(Recorded robot episodes)

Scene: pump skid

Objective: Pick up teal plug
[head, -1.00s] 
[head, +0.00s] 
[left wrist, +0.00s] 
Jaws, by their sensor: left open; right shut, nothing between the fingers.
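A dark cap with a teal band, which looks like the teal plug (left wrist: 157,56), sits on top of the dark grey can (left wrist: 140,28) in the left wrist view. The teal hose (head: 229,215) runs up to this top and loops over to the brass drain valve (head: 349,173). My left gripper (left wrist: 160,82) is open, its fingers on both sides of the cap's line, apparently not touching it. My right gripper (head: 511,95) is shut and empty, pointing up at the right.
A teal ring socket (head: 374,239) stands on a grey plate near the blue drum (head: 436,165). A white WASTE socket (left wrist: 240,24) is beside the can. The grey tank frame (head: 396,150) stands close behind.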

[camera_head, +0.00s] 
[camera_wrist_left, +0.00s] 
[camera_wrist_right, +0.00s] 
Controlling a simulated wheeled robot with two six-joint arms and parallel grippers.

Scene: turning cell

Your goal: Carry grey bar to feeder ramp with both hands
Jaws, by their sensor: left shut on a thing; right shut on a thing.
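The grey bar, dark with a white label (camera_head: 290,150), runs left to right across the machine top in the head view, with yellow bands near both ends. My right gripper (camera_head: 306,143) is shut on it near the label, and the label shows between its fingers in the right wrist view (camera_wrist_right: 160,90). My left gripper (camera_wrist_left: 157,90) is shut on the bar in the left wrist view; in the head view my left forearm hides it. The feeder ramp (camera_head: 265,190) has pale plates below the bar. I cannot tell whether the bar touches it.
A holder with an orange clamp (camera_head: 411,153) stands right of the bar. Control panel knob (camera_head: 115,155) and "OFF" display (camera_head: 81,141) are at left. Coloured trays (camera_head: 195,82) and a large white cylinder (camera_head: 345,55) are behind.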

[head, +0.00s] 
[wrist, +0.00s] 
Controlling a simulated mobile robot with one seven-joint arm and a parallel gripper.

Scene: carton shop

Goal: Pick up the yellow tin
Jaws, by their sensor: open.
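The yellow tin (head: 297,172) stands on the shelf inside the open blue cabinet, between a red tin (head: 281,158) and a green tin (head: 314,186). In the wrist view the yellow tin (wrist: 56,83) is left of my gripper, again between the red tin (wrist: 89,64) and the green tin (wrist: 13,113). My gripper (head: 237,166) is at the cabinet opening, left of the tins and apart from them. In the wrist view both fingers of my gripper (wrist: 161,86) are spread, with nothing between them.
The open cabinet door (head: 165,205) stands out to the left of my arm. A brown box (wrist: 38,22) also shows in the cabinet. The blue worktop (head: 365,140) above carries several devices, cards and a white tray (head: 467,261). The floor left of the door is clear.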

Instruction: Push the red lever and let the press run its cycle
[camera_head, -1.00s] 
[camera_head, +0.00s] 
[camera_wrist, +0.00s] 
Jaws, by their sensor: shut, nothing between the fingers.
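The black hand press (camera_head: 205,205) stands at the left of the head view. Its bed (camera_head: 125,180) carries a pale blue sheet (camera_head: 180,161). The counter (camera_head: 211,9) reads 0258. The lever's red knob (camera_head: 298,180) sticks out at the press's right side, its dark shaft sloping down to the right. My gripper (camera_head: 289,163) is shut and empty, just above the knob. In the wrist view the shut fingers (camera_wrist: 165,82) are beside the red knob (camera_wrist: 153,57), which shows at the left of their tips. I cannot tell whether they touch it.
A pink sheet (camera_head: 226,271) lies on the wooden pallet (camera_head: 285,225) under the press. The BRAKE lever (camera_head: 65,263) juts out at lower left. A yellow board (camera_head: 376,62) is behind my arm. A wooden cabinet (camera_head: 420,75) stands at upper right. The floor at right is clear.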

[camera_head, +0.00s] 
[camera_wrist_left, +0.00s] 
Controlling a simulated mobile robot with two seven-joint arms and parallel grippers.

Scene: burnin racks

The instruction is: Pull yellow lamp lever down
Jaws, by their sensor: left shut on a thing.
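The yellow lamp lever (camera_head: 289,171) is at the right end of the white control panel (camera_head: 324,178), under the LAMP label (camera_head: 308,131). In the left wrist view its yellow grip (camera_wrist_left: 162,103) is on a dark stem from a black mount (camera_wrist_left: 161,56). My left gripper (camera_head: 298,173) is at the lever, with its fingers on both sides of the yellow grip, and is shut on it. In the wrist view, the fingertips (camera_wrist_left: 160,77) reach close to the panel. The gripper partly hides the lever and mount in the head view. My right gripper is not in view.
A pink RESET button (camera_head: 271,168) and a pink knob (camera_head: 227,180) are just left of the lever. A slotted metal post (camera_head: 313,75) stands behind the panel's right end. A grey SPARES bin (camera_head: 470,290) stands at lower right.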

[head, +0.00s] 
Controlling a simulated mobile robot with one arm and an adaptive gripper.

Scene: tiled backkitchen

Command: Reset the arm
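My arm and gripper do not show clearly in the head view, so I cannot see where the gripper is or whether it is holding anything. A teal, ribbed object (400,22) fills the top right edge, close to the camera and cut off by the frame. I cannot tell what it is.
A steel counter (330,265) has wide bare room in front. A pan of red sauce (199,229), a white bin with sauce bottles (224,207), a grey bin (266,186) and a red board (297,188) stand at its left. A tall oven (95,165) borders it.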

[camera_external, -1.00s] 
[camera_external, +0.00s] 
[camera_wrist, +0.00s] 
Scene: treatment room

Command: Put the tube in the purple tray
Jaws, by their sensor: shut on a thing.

▶ _BRIEF_: Go through the listing and copy all of it exactly.

▶ _FULL ANSWER_:
Scene: pump skid

Objective: Pick up teal plug
[head, -1.00s] 
[head, +0.00s] 
[left wrist, +0.00s] 
Jaws, by their sensor: left open; right shut, nothing between the fingers.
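A dark cap with a teal band, which looks like the teal plug (left wrist: 157,56), sits on top of the dark grey can (left wrist: 140,28) in the left wrist view. The teal hose (head: 229,215) runs up to this top and loops over to the brass drain valve (head: 349,173). My left gripper (left wrist: 160,82) is open, its fingers on both sides of the cap's line, apparently not touching it. My right gripper (head: 511,95) is shut and empty, pointing up at the right.
A teal ring socket (head: 374,239) stands on a grey plate near the blue drum (head: 436,165). A white WASTE socket (left wrist: 240,24) is beside the can. The grey tank frame (head: 396,150) stands close behind.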

[camera_head, +0.00s] 
[camera_wrist_left, +0.00s] 
[camera_wrist_right, +0.00s] 
Controlling a simulated wheeled robot with two six-joint arms and parallel grippers.

Scene: turning cell

Your goal: Carry grey bar to feeder ramp with both hands
Jaws, by their sensor: left shut on a thing; right shut on a thing.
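The grey bar, dark with a white label (camera_head: 290,150), runs left to right across the machine top in the head view, with yellow bands near both ends. My right gripper (camera_head: 306,143) is shut on it near the label, and the label shows between its fingers in the right wrist view (camera_wrist_right: 160,90). My left gripper (camera_wrist_left: 157,90) is shut on the bar in the left wrist view; in the head view my left forearm hides it. The feeder ramp (camera_head: 265,190) has pale plates below the bar. I cannot tell whether the bar touches it.
A holder with an orange clamp (camera_head: 411,153) stands right of the bar. Control panel knob (camera_head: 115,155) and "OFF" display (camera_head: 81,141) are at left. Coloured trays (camera_head: 195,82) and a large white cylinder (camera_head: 345,55) are behind.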

[head, +0.00s] 
[wrist, +0.00s] 
Controlling a simulated mobile robot with one seven-joint arm and a parallel gripper.

Scene: carton shop

Goal: Pick up the yellow tin
Jaws, by their sensor: open.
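The yellow tin (head: 297,172) stands on the shelf inside the open blue cabinet, between a red tin (head: 281,158) and a green tin (head: 314,186). In the wrist view the yellow tin (wrist: 56,83) is left of my gripper, again between the red tin (wrist: 89,64) and the green tin (wrist: 13,113). My gripper (head: 237,166) is at the cabinet opening, left of the tins and apart from them. In the wrist view both fingers of my gripper (wrist: 161,86) are spread, with nothing between them.
The open cabinet door (head: 165,205) stands out to the left of my arm. A brown box (wrist: 38,22) also shows in the cabinet. The blue worktop (head: 365,140) above carries several devices, cards and a white tray (head: 467,261). The floor left of the door is clear.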

Instruction: Push the red lever and let the press run its cycle
[camera_head, -1.00s] 
[camera_head, +0.00s] 
[camera_wrist, +0.00s] 
Jaws, by their sensor: shut, nothing between the fingers.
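The black hand press (camera_head: 205,205) stands at the left of the head view. Its bed (camera_head: 125,180) carries a pale blue sheet (camera_head: 180,161). The counter (camera_head: 211,9) reads 0258. The lever's red knob (camera_head: 298,180) sticks out at the press's right side, its dark shaft sloping down to the right. My gripper (camera_head: 289,163) is shut and empty, just above the knob. In the wrist view the shut fingers (camera_wrist: 165,82) are beside the red knob (camera_wrist: 153,57), which shows at the left of their tips. I cannot tell whether they touch it.
A pink sheet (camera_head: 226,271) lies on the wooden pallet (camera_head: 285,225) under the press. The BRAKE lever (camera_head: 65,263) juts out at lower left. A yellow board (camera_head: 376,62) is behind my arm. A wooden cabinet (camera_head: 420,75) stands at upper right. The floor at right is clear.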

[camera_head, +0.00s] 
[camera_wrist_left, +0.00s] 
Controlling a simulated mobile robot with two seven-joint arms and parallel grippers.

Scene: burnin racks

The instruction is: Pull yellow lamp lever down
Jaws, by their sensor: left shut on a thing.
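The yellow lamp lever (camera_head: 289,171) is at the right end of the white control panel (camera_head: 324,178), under the LAMP label (camera_head: 308,131). In the left wrist view its yellow grip (camera_wrist_left: 162,103) is on a dark stem from a black mount (camera_wrist_left: 161,56). My left gripper (camera_head: 298,173) is at the lever, with its fingers on both sides of the yellow grip, and is shut on it. In the wrist view, the fingertips (camera_wrist_left: 160,77) reach close to the panel. The gripper partly hides the lever and mount in the head view. My right gripper is not in view.
A pink RESET button (camera_head: 271,168) and a pink knob (camera_head: 227,180) are just left of the lever. A slotted metal post (camera_head: 313,75) stands behind the panel's right end. A grey SPARES bin (camera_head: 470,290) stands at lower right.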

[head, +0.00s] 
Controlling a simulated mobile robot with one arm and an adaptive gripper.

Scene: tiled backkitchen

Command: Reset the arm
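My arm and gripper do not show clearly in the head view, so I cannot see where the gripper is or whether it is holding anything. A teal, ribbed object (400,22) fills the top right edge, close to the camera and cut off by the frame. I cannot tell what it is.
A steel counter (330,265) has wide bare room in front. A pan of red sauce (199,229), a white bin with sauce bottles (224,207), a grey bin (266,186) and a red board (297,188) stand at its left. A tall oven (95,165) borders it.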

[camera_external, -1.00s] 
[camera_external, +0.00s] 
[camera_wrist, +0.00s] 
Scene: treatment room

Command: Put the tube in the purple tray
Jaws, by their sensor: shut on a thing.

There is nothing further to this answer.